Take out your wallet and look at your ATM card. If the card bears the name of a bank rather than that of the government, the president is not a leftist.

Comment Re:Vote or Die (Score 1) 836

Go-Go Instant Runoff Voting! ... The only people I can imagine being against it are the most cynical of the entrenched power elite. I think we'll all be doing IRV eventually.

I doubt we ever will, and for precisely the counter-reason you suggest: that it would endanger the dominant parties. The people will never be able to accomplish anything that endangers the political status quo so fundamentally. To be more blunt, one of these two political behemoths (the one that rhymes with Shmepublican) is tremendously good at taking any benign issue and turning it into a terrible communist plot. Examples:

  • Campaign finance reform. Large companies that stand to benefit much from inclusion in federal budgets bribe our politicians and then wait for their kickbacks. Conservatives hate government spending, but don't seem to mind the bribes that lead to this spending.
  • Health Care. I live in Massachusetts and am very familiar with which party invented health insurance mandates and state insurance markets (hint: our governor at the time has also appeared on Sesame Street as a game show host).

Instant Runoff Voting is a great idea, and one entirely compatible with conservative ideas, but that doesn't matter. If it were somehow to gain a public spotlight, the Republicans would do the same sort of thing they've done to other good ideas. IRV would become Tea Party fodder; they'd ignore all specifics and call it Instant Rigged Voting. And the media, which also ignores all specifics and strives to cover controversy, would fuel it. Sorry if I'm a cynic, but I live in the United States and have been paying attention for the past decade. The country's ability to communicate effectively and think independently is broken, and we won't have things like IRV until or unless this changes.

Comment Re:Hey, clueless newbies, this isn't 1999 (Score 1) 246

In 2010-2011, you can write highly functional applications using HTML5 and Javascript, make them installable on your web browser, and have them work offline. Please stop assuming the Web is as it was when you were in junior high.

There was no Web when I was in junior high, you insensitive clod. :)
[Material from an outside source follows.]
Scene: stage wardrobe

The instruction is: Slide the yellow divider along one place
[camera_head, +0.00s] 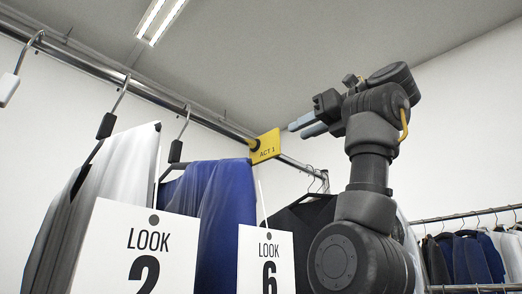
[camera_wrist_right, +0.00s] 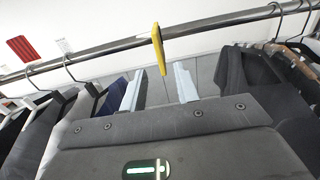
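The yellow divider (camera_head: 265,147), marked ACT 1, hangs on the metal rail (camera_head: 75,59) just right of a blue garment (camera_head: 228,200). My right gripper (camera_head: 301,127) is to the right of the divider in the head view, its pale fingers pointing at it with a small gap. In the right wrist view the divider (camera_wrist_right: 158,48) is seen edge-on on the rail, and its lower end lies between the two parted fingers (camera_wrist_right: 159,70) in the picture. The gripper is open and holds nothing. My left gripper is not in view.
White tags LOOK 2 (camera_head: 147,245) and LOOK 6 (camera_head: 265,262) hang before a grey-white garment and the blue one. Dark hangers (camera_head: 107,125) hang on the rail left of the divider. A dark garment (camera_head: 300,225) hangs beyond it. Another rack (camera_head: 465,250) of clothes stands at the right.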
I'm glad you summarized all this because I've also seen and used plenty of these offline apps and they can be quite sophisticated. It will be interesting to see if the Web can become an app platform, beyond webmail and the other common cloud services we have today. Frankly, I look forward to it. Most of my life computing has been a balkanized activity, users running in one of several parallel ruts depending which hardware/software platform they happen to use. At times there has been convergence, at other times divergence. The Web has always held the promise of making the old platforms irrelevant, and in a very good way.

Comment Re:As a hillbilly from a desert island, I have to (Score 2, Insightful) 685

it is nice to see that some put their money where they believe, and not just on the bottom line

That depends on what factors influence the bottom line. Under Republican policies, which I've been assured many times are extremely "business friendly," we deregulated banks and finance companies and allowed the lines between them to blur (some of this was supported by President Clinton). Under President Bush we also depopulated the SEC, which was charged with the oversight of these businesses. In other words, we did exactly what banks and financial institutions were asking us to do. And it turns out that doing exactly what these businesses wanted was not as "business friendly" as we'd imagined, as the crash of 2008 demonstrates. It turns out that if we'd kept post-Depression era policies in place, all of the companies that lobbied for deregulation in the 1990s and 2000s would have been much better off, millions of jobless Americans wouldn't be jobless, and a lot of the tech companies that TFA mentions would be selling more cloud services and shiny devices than they currently are. The bottom line suffered tremendously for our "business friendly" policies. So these people are putting their money not just behind what they believe, but also on the bottom line.